Là par contre, ces jeunes ne sont ni des écoliers ni un gang de filles. Les comédiens, issus d’un casting sauvage de Cantet dans les rues et aux sorties des écoles, viennent de moules très différents et offrent une variété de protagonistes: du “babtou” blondinet à la descendante d’un ouvrier arabe bercé par les histoires passées de la ville. Il ne manque que “le juif” et “le chinois” pour être une ode parfaite à la diversité.

Tout ce petit monde a, semble t-il, fauté par le passé. Leur réinsertion passe par un programme d’écriture, “l’Atelier”, conduit par Olivia (Marina Foïs),  une romancière qui s’évertue à mener ces esprits ingénieux d’un capharnaüm d’idées au synopsis clair et structuré d’un roman noir.  La tâche est difficile, comme il est difficile de penser ensemble. Tous sont sur la défensive. Ils voient en Olivia une parvenue forcément là par intérêt. Ils voient en leurs camarades des adversaires face à qui il faut imposer ses idées.

Mais L’atelier n’est pas un film sur la jeunesse, comme pouvait l’être Entre les murs (2008). Du moins, pas à proprement parlé. Ici, le film traite plutôt de la relation étrange, quasi métaphysique d’Olivia, romancière à succès et animatrice de cet atelier d’écriture et d’Antoine (Matthieu Lucci), l’un des participants tout en verve et en provocations. Peut être, aussi, tout en talent: toujours à contrario du groupe, les idées artistiques de ce personnage acariâtre sont aussi les plus fines, les plus cohérentes.  Le jeune garçon semble interpeller l’écrivaine, qu’il la choque, qu’il la fasse rire, qu’il redirige la conversation du petit groupe sur des sentiers nouveaux, parfois sombres et expérimentaux.

Car Antoine est quelqu’un de clivant. Les longs discours pseudo-investis d’un devoir de mémoire héréditaire, celui de la ville historiquement ouvrière de La Ciotat, que ces condisciples semblent tant porter aux nues, l’agace. Lui préfère le présent, dans sa noirceur et ses vices.
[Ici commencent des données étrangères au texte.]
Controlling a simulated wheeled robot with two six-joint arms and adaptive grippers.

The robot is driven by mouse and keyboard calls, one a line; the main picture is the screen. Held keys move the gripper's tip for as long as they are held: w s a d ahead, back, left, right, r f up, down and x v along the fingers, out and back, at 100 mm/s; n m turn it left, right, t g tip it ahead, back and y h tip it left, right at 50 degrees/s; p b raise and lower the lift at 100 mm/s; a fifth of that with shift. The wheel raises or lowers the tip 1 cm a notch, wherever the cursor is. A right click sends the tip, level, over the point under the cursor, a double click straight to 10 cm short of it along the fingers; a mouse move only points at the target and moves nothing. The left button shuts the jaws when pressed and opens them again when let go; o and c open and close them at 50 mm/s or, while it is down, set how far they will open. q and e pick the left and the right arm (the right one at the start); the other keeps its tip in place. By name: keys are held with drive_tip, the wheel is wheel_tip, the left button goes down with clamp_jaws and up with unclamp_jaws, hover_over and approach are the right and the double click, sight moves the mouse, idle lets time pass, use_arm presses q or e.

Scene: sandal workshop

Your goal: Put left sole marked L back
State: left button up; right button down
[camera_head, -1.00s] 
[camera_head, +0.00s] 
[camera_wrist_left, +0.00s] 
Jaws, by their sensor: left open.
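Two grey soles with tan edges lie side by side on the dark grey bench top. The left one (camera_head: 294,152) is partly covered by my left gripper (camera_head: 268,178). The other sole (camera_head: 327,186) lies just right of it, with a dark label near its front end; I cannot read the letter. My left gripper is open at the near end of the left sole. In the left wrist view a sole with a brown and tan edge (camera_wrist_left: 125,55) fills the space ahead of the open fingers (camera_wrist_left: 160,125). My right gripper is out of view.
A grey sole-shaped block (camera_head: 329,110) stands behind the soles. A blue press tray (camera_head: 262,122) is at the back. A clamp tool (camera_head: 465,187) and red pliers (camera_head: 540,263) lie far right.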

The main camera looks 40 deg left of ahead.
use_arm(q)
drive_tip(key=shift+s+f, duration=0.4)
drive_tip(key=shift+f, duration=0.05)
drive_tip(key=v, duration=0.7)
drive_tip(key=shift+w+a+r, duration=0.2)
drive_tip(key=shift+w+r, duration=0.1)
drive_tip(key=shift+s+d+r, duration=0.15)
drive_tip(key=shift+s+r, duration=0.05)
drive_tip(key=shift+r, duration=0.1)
Ses camarades voient d’un mauvais œil que le chantier naval, si chargé d’Histoire dans la ville, soit rendu à un simple espace de réparation de yacht quand lui s’arrête même à l’objet, déteste les yachts, symbole d’une richesse triomphante de la lutte des classes, qu’ils soient à La Ciotat ou non. La confrontation et la prise de position douteuse sont l’apanage de ce jeune garçon, qui lentement, mais sûrement, dérive vers les thèses d’extrêmes droites.  Internet et ses prédicateurs ont petit à petit pris le rôle de vitrine du savoir sur le monde, et faussent le rapport à la réalité d’Antoine qui, chaque jour d’avantage, voit le côté obscur des choses. C’est tout naturellement donc, que l’ado intriguant multiplie les virées nocturnes avec son cousin et ses amis, qui, s’ils ne respirent pas l’intelligence, ont au moins le mérite de réserver une place parmi eux à Antoine. Dusse être pour, finalement, ne pas faire grand chose; danser, enchaîner les parties de jeux-vidéos ou d’autres jeux qui franchissent clairement la frontière du mauvais goût.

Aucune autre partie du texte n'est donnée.